We have contracted Duo, which also provides MFA service to Columbia University, NYU, Harvard, MIT, and many other institutions. Once the service launches, when logging into My.Fordham or other Fordham system, you will be required to take an additional simple step, which is to validate yourself via an application on your phone. You can also opt to have a text sent to you or to receive a phone call.
Why We Need Multi-Factor Authentication at Fordham
Data security continues to be an increasing concern in the private and public sectors. The most recent security breach at Yahoo! is just one more in a long line that has included Sony, Apple, the University of Maryland, and the North Dakota University system. Hackers target higher education institutions for their intellectual property, personally identifiable information, and financial information.
Helen Nissbaum, in her book Privacy in Context (Stanford UP 2010), writes that “what people care most about is not simply restricting the flow of information but ensuring that it flows appropriately.” At Fordham, we care about ensuring that our data is managed appropriately, according to industry standards. That’s why we’ve introduced data classification guidelines and other measures, including MFA.
You probably already use some form of MFA at your bank and credit card company’s online sites. The Social Security Administration has also implemented voluntary MFA. In addition to the schools mentioned above, Boston College, Georgetown, and Loyola University – Maryland have also instituted MFA and have contracted Duo for these services.

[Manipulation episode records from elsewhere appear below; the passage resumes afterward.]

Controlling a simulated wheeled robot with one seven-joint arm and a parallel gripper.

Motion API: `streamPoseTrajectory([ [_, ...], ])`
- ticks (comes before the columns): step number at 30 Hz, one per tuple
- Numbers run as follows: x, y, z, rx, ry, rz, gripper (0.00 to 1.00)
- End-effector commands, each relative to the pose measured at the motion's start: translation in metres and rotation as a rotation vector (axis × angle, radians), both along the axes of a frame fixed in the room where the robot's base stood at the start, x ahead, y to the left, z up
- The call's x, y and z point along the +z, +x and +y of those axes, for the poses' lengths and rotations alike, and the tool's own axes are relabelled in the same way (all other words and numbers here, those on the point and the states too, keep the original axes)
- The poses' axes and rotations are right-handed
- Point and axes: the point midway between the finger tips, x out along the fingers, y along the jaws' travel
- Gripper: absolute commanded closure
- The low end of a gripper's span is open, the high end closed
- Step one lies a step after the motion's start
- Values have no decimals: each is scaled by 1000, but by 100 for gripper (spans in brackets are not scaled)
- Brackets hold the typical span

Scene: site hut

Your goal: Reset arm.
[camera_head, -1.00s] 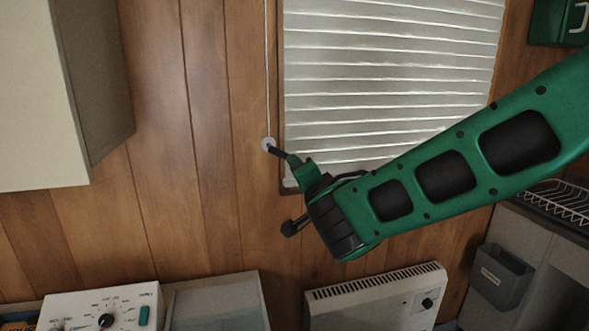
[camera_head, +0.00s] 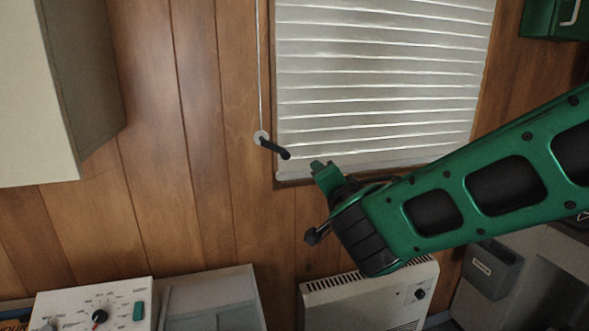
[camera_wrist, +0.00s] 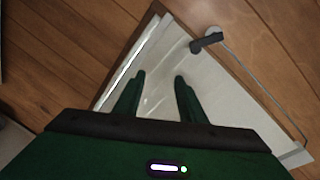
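My green gripper (camera_head: 322,172) is in front of the lower left part of the window blind in the head view, right of a black crank handle (camera_head: 274,148) and apart from it. In the wrist view my gripper (camera_wrist: 159,76) shows two green fingers spread apart with nothing between them. The crank handle also shows there (camera_wrist: 206,43), ahead and to the right of the fingers. It sits on a round white disc (camera_head: 261,137) on the wall, where a cord comes down. My arm reaches in from the right.
A pleated white blind (camera_head: 380,90) covers the window. A pale cabinet (camera_head: 40,100) hangs at the left. Below stand a control box (camera_head: 95,305) and a white heater (camera_head: 365,300). A grey bin (camera_head: 492,268) is at the lower right.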

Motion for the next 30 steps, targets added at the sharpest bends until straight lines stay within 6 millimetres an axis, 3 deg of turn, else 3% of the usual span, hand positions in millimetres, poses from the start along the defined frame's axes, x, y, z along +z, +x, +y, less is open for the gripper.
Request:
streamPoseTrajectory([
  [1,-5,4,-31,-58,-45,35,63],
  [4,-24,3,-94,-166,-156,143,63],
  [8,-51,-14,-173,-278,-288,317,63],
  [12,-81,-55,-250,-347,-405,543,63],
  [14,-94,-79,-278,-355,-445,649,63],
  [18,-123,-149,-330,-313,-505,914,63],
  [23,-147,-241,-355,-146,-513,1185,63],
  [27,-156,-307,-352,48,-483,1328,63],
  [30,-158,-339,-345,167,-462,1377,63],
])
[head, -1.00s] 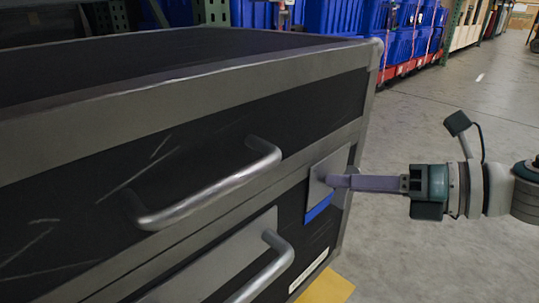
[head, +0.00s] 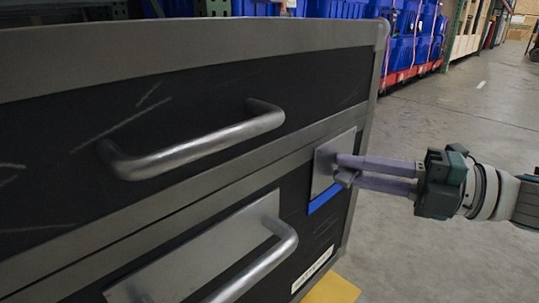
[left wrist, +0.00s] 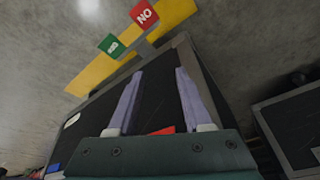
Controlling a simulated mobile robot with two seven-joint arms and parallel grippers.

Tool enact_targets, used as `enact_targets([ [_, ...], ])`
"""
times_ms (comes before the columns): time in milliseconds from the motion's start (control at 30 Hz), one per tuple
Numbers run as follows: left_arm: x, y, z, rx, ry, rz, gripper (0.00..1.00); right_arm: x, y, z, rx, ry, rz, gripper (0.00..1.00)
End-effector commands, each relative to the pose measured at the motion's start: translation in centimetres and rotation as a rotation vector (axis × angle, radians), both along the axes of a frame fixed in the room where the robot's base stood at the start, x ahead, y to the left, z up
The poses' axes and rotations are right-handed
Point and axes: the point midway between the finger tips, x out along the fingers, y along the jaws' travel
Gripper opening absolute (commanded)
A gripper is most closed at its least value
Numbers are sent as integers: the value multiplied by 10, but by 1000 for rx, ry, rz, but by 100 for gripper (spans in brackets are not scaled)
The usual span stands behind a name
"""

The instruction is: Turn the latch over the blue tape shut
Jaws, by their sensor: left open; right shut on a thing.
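A grey metal latch plate (head: 323,172) sits on the front of a dark case with grey edging, near its right end. A strip of blue tape (head: 323,199) runs just below the plate. My right gripper (head: 342,170) reaches in from the right, with its two purple fingers closed on the small latch (head: 346,181) at the plate. The fingers hide part of the latch, so its exact angle is hard to tell. My left gripper (left wrist: 159,73) shows only in the left wrist view, open and empty, over a dark surface. A red patch (left wrist: 162,131) shows between its fingers.
Two bar handles, an upper one (head: 195,150) and a lower one (head: 262,268), stick out from the case left of the latch. Green (left wrist: 111,46) and red (left wrist: 143,14) signs stand by yellow floor marking (left wrist: 175,14). Open concrete floor lies to the right.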

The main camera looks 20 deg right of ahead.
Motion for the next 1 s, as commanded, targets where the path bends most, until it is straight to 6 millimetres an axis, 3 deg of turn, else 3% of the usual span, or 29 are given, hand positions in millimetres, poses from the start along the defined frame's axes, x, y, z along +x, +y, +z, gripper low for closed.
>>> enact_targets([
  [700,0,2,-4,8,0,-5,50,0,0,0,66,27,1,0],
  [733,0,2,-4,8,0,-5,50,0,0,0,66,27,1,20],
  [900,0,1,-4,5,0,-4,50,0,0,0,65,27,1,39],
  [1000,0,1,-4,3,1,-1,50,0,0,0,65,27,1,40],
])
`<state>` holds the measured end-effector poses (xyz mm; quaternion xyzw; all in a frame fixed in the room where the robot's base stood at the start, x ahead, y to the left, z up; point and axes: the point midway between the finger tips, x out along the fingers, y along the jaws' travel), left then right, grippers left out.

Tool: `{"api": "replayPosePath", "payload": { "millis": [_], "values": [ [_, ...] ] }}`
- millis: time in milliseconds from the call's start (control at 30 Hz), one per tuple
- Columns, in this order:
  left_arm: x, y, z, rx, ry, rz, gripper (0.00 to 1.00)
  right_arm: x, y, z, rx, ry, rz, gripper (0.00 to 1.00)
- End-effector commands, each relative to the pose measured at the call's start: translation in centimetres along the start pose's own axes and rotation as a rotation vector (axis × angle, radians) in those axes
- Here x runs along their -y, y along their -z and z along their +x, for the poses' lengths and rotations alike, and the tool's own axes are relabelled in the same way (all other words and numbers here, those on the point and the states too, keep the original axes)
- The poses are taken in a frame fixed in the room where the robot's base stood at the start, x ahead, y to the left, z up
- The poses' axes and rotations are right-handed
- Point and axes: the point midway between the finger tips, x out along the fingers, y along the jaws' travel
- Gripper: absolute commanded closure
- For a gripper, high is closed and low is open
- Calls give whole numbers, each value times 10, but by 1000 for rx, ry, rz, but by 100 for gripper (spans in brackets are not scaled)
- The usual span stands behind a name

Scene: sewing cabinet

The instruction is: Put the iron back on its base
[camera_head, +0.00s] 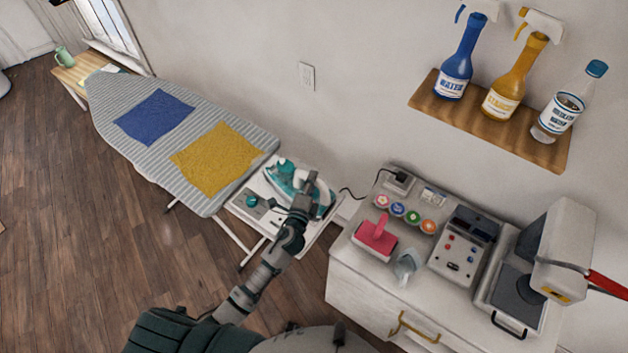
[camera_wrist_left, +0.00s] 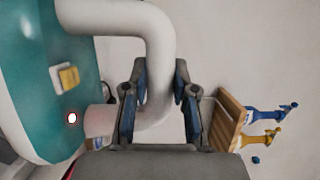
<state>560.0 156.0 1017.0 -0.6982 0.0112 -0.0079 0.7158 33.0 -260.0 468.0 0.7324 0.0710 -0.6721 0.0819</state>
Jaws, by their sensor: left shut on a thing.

Multi-factor authentication has received its share of academic and scholarly attention, in part because the information in the context of higher education follows different norms than information that flows in and out of doctor’s offices and credit card company servers. MIT, the University of Texas, and the University of Utah recently finished a project devoted to considering MFA in higher education contexts called “Multifactor Authentication in Higher Education–MFA Cohortium and Pilots.” The cohortium focused on “promoting the adoption of multi-factor authentication across higher education institutions.”
Although multi-factor authentication will require you to take an extra step every time you log in to My.Fordham or other Fordham system, it is an important layer of additional protection for University data. Multi-factor authentication cannot be dismissed as optional. Just like washing your hands before preparing food, MFA is basic hygiene in the everyday cyber world.